The workbook may include screenshots. Code should be included as text, not as a screenshot of a code editor! The workbook should also include links to documentation or learning resources related to your topic. These should be included in a reference section, but also consider including live links at appropriate points in the instructions.

I recommend that you construct your workbook in Markdown. You should export it to PDF and/or HTML. There are a number of converters that can do this, but a very easy one to use is RStudio, which you will also make use of in GUS 5162 and some of the PSM electives.

The workbook should have your names on it. This should be a document that you would feel comfortable posting publicly as a way to demonstrate your facility with these tools. It is also something that you would consider using to run a public workshop at a user conference or industry event.

Workshop

The workshop itself should be practical, and focused on accomplishing a particular outcome, which may be a data management outcome or an analytical outcome. Walk the students through steps to learn how to accomplish the goal. Examples should be clearly explained. Consider having a small number of additional exercises at the end, for which answers are not provided.

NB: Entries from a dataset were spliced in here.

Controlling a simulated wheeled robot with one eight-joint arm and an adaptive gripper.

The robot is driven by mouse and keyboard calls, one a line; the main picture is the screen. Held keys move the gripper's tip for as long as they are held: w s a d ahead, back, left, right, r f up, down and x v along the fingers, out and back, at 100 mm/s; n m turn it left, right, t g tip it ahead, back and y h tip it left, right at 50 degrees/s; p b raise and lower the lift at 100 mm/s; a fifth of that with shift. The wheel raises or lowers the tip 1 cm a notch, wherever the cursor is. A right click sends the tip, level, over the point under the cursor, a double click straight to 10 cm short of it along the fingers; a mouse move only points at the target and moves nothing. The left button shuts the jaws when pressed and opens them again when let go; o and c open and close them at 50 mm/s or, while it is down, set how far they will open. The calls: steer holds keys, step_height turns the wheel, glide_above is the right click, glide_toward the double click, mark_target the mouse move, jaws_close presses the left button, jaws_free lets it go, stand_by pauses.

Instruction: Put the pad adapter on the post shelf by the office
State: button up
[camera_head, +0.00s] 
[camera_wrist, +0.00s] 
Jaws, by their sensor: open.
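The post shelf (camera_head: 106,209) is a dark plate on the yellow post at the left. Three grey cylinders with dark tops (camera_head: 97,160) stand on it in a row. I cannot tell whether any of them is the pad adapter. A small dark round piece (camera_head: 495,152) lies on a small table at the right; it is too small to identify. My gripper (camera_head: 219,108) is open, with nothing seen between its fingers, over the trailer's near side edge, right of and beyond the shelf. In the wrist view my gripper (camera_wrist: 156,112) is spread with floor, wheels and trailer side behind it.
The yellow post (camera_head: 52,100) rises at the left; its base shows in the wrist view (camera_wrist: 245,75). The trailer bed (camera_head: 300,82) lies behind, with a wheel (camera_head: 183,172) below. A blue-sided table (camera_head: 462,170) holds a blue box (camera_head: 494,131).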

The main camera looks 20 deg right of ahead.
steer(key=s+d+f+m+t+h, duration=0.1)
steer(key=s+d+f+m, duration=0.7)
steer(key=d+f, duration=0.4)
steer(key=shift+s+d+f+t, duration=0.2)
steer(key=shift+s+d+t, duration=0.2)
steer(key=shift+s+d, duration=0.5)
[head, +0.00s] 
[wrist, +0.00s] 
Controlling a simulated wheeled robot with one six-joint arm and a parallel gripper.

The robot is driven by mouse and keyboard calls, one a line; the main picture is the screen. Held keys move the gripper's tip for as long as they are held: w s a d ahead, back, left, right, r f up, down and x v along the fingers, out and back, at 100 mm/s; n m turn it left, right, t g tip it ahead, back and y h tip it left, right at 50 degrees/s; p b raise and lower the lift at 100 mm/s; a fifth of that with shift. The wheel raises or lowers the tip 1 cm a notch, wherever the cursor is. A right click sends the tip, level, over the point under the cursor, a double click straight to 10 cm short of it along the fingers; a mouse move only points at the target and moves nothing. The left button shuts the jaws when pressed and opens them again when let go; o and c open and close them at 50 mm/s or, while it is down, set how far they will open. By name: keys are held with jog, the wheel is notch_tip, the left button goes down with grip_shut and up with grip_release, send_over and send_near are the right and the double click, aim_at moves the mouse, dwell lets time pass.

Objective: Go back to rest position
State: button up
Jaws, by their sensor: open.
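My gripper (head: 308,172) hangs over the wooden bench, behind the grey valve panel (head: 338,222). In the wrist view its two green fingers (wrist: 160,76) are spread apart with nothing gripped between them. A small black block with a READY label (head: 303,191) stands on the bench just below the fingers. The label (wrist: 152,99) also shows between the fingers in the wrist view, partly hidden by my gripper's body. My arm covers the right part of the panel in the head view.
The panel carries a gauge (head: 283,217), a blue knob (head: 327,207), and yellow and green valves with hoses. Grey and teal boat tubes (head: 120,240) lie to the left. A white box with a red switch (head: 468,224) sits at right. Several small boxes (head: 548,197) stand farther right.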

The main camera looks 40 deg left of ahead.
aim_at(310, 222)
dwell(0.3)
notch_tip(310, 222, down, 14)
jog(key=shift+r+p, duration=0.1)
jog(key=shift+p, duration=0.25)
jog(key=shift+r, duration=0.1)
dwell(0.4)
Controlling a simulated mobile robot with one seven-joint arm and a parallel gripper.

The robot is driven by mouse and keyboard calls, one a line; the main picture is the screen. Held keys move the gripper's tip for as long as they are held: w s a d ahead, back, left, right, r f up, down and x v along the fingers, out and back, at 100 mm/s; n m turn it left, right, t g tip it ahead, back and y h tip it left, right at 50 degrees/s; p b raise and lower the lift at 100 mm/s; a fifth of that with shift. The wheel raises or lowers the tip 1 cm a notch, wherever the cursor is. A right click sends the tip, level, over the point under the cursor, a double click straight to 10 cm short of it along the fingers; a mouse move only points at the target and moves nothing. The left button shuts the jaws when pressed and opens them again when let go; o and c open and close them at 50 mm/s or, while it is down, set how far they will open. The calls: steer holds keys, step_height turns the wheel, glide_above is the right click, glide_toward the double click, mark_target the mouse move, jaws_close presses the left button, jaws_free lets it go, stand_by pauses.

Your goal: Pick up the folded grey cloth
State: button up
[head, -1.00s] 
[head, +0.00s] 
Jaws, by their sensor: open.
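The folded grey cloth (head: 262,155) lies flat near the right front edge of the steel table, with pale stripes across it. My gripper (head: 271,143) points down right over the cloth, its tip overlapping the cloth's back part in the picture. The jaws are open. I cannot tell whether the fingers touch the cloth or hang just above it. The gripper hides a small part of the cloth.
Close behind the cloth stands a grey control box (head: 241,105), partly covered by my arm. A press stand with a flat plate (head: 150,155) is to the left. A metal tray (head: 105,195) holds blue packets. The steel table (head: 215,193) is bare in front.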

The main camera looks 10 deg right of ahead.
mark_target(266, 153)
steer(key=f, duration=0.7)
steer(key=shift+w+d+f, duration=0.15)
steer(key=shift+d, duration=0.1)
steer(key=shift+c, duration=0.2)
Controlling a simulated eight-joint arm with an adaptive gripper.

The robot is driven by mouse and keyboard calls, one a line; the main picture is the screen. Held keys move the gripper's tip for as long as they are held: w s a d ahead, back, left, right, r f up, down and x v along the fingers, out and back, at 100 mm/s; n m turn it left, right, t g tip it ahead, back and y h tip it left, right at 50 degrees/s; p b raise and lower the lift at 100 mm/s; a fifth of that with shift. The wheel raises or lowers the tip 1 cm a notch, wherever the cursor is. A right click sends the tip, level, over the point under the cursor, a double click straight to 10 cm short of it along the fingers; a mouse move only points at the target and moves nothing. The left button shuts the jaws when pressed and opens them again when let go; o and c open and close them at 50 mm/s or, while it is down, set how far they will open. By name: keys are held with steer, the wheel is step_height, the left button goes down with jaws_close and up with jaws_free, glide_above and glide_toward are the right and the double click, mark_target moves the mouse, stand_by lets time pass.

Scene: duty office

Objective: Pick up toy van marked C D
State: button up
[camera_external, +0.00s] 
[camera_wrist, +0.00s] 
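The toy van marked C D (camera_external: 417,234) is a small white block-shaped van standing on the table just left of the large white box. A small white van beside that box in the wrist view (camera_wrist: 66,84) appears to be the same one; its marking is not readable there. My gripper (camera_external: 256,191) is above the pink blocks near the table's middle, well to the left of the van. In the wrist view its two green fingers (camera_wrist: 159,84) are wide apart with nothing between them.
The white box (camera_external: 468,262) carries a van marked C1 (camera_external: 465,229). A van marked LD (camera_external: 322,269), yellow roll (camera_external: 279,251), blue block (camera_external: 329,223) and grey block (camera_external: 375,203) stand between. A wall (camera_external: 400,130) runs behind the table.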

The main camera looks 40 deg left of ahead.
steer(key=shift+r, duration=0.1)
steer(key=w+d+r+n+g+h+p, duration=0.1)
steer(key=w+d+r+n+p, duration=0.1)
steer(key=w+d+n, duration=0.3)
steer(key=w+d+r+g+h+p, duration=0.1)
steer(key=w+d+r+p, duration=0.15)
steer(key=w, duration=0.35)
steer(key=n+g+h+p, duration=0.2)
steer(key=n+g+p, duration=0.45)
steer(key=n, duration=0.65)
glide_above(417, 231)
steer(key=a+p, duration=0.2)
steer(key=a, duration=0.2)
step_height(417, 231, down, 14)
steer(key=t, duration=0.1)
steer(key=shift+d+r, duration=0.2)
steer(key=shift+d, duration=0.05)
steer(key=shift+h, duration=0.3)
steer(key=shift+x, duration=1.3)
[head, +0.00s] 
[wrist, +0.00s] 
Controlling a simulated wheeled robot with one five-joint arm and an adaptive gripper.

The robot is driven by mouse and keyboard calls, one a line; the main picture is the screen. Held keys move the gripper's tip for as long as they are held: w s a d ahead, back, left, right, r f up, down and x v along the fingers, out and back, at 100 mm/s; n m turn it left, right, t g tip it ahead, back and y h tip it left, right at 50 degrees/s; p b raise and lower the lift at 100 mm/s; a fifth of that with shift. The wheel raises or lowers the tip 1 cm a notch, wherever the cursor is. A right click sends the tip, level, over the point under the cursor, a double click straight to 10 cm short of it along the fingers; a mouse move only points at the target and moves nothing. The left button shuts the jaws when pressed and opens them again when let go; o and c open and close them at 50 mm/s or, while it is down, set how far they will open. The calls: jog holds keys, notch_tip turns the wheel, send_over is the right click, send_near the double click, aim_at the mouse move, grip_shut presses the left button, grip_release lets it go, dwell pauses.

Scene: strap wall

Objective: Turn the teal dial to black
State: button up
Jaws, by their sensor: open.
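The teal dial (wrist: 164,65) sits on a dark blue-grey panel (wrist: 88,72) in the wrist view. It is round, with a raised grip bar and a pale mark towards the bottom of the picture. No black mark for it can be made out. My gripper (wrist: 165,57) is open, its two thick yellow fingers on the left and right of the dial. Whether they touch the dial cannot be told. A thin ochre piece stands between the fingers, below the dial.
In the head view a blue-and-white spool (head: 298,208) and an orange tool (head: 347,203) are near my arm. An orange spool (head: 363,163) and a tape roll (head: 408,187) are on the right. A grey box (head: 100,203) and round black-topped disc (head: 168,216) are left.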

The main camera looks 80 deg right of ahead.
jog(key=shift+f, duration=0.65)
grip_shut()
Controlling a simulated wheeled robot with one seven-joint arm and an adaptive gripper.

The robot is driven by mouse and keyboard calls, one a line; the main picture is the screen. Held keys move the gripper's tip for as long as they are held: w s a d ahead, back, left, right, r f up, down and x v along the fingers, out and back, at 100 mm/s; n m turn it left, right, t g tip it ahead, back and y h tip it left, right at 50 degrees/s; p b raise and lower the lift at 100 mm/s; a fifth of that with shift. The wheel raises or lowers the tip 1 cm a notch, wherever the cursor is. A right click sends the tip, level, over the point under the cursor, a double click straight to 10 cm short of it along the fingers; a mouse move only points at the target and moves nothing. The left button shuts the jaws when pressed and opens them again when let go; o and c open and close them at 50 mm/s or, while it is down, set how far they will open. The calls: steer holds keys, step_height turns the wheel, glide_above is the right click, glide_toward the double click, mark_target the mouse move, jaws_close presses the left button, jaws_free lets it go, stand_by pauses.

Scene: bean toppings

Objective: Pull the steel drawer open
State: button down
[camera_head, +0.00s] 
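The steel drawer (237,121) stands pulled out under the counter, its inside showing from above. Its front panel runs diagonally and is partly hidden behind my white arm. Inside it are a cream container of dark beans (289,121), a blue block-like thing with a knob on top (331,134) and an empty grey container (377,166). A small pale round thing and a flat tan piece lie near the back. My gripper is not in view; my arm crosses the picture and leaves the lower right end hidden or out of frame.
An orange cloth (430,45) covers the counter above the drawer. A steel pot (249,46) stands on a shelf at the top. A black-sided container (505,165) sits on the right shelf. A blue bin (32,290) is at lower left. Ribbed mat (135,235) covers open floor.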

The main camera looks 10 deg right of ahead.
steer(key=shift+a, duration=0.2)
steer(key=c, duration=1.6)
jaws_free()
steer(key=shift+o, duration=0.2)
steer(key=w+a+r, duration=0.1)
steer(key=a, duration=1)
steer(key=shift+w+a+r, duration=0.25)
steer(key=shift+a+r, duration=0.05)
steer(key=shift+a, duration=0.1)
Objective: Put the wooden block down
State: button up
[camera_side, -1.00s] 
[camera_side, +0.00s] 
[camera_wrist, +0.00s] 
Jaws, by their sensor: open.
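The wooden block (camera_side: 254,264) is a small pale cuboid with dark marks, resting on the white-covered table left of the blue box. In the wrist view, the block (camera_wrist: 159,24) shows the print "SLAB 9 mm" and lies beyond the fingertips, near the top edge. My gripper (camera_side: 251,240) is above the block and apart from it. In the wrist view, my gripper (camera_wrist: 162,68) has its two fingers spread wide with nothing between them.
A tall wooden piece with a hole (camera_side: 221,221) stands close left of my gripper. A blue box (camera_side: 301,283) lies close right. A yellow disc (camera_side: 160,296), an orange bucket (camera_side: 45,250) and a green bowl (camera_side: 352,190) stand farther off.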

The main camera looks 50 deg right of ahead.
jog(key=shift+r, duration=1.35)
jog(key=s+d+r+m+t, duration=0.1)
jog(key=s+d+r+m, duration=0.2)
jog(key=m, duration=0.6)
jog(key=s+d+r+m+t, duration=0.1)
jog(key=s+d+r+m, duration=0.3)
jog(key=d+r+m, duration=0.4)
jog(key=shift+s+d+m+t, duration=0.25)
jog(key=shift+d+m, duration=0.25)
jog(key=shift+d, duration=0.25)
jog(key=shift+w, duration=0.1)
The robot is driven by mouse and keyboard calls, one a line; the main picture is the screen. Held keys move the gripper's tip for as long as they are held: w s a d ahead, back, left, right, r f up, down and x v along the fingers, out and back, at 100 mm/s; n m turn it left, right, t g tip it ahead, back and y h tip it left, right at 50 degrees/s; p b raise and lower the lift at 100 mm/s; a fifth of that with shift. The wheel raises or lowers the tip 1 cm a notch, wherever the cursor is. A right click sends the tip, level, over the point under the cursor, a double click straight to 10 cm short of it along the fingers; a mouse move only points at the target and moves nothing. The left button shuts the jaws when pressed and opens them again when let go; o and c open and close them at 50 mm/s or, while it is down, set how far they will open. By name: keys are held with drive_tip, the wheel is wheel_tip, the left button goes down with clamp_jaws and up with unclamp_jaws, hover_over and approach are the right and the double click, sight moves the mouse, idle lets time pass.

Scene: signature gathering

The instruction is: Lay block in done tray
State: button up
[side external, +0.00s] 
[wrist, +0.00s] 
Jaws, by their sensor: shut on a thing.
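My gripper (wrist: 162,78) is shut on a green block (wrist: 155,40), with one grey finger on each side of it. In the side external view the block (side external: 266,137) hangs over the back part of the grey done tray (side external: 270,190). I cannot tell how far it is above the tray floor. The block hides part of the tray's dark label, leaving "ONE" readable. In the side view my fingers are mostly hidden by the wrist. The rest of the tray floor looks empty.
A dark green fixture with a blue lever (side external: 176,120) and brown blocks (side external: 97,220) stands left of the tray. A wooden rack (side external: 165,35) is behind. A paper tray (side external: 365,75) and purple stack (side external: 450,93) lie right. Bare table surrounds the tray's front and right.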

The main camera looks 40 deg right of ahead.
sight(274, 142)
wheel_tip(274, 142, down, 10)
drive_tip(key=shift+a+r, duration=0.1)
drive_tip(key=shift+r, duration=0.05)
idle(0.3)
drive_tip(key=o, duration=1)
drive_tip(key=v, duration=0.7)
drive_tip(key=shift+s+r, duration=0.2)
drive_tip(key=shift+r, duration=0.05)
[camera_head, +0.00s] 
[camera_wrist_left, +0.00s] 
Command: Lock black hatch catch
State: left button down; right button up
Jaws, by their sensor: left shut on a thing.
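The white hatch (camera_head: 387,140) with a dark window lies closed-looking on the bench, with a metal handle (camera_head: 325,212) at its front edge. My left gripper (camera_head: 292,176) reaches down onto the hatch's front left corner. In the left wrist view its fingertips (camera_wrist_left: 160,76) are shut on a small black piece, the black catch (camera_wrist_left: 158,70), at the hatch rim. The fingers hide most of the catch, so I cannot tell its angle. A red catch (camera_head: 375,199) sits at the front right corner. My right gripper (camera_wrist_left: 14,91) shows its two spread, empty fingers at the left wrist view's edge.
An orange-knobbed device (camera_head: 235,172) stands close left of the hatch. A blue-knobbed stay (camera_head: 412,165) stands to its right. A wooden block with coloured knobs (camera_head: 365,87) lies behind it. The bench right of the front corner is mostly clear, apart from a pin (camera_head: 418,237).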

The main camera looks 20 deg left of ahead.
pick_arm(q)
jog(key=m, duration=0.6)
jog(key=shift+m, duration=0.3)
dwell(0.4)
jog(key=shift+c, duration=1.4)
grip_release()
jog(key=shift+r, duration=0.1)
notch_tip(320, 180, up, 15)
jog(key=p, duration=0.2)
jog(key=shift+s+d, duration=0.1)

During the workshop itself, you should provide live demos or code walkthroughs. Then, as the students work through the workbook, you should circulate among the class, answering questions and helping troubleshoot. Bring the class back together at the end, perhaps showing the final intended result, or showing a further analysis or procedure that interested students could pursue on their own.

Deliverables

  • Slides (if any) or presentation outline. These should be provided to Prof. Hachadoorian approximately one week before the tutorial. Slides can be sent via email (PDF preferred) or shared as Google Slides.
  • Preparation Instructions. Send instructions to the class for anything that has to be downloaded or installed at least 48 hours prior to the workshop.
  • Workbook. This should probably be about 10 pages of text. With screenshots, code listings, and sources, it could easily be over 20. The exact length is a little difficult to predict ahead of time.